» Your instructions
Retype the whole listing verbatim and keep the pictures out of it.

» Source excerpt
----

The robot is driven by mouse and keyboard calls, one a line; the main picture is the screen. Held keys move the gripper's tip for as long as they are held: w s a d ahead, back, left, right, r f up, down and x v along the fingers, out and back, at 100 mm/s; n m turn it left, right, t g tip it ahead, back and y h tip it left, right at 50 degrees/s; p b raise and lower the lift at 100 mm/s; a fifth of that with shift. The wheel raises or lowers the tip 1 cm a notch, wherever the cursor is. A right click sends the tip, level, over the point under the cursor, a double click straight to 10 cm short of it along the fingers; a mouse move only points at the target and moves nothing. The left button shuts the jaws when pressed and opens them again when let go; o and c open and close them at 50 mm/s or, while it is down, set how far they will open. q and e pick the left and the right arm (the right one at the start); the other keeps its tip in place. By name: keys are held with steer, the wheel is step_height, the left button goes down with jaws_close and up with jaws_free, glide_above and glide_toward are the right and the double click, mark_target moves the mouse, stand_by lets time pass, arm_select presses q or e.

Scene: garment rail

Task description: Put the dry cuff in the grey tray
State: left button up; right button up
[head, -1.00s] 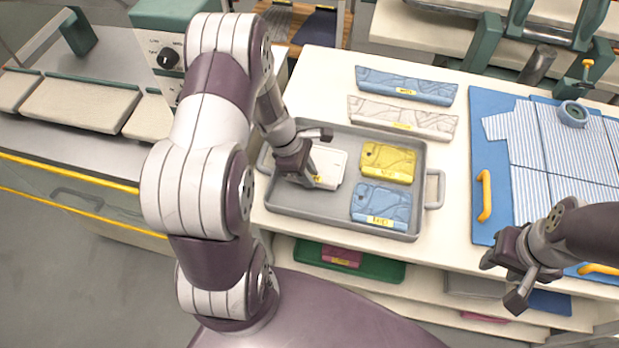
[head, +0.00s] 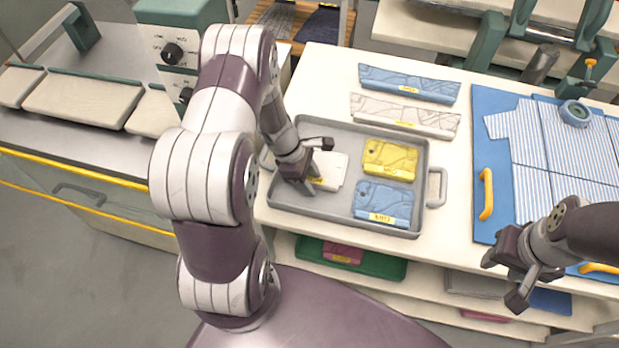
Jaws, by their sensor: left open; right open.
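The grey tray (head: 345,212) stands on the white table and holds a white piece (head: 334,166), a yellow piece (head: 390,158) and a blue piece (head: 380,196), each with a yellow label. The label words are too small to read surely, so I cannot tell which piece is the dry cuff. My left gripper (head: 314,166) is open at the left edge of the white piece and hides part of it. Whether it touches the piece I cannot tell. My right gripper (head: 502,282) is open and empty near the table's front edge, right of the tray.
A long blue piece (head: 410,80) and a long white piece (head: 402,114) lie behind the tray. A blue board (head: 484,150) with a striped shirt (head: 550,150) lies at right. A machine with a knob (head: 172,53) stands at left. Shelves are below the table.

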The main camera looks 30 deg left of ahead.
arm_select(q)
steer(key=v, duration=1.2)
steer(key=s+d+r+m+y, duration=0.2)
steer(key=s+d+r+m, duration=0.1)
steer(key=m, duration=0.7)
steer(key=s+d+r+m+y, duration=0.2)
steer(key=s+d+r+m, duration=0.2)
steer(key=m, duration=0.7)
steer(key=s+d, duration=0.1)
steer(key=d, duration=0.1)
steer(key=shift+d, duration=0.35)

----

» Right answer
The robot is driven by mouse and keyboard calls, one a line; the main picture is the screen. Held keys move the gripper's tip for as long as they are held: w s a d ahead, back, left, right, r f up, down and x v along the fingers, out and back, at 100 mm/s; n m turn it left, right, t g tip it ahead, back and y h tip it left, right at 50 degrees/s; p b raise and lower the lift at 100 mm/s; a fifth of that with shift. The wheel raises or lowers the tip 1 cm a notch, wherever the cursor is. A right click sends the tip, level, over the point under the cursor, a double click straight to 10 cm short of it along the fingers; a mouse move only points at the target and moves nothing. The left button shuts the jaws when pressed and opens them again when let go; o and c open and close them at 50 mm/s or, while it is down, set how far they will open. q and e pick the left and the right arm (the right one at the start); the other keeps its tip in place. By name: keys are held with steer, the wheel is step_height, the left button goes down with jaws_close and up with jaws_free, glide_above and glide_toward are the right and the double click, mark_target moves the mouse, stand_by lets time pass, arm_select presses q or e.

Scene: garment rail

Task description: Put the dry cuff in the grey tray
State: left button up; right button up
[head, -1.00s] 
[head, +0.00s] 
Jaws, by their sensor: left open; right open.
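The grey tray (head: 345,212) stands on the white table and holds a white piece (head: 334,166), a yellow piece (head: 390,158) and a blue piece (head: 380,196), each with a yellow label. The label words are too small to read surely, so I cannot tell which piece is the dry cuff. My left gripper (head: 314,166) is open at the left edge of the white piece and hides part of it. Whether it touches the piece I cannot tell. My right gripper (head: 502,282) is open and empty near the table's front edge, right of the tray.
A long blue piece (head: 410,80) and a long white piece (head: 402,114) lie behind the tray. A blue board (head: 484,150) with a striped shirt (head: 550,150) lies at right. A machine with a knob (head: 172,53) stands at left. Shelves are below the table.

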The main camera looks 30 deg left of ahead.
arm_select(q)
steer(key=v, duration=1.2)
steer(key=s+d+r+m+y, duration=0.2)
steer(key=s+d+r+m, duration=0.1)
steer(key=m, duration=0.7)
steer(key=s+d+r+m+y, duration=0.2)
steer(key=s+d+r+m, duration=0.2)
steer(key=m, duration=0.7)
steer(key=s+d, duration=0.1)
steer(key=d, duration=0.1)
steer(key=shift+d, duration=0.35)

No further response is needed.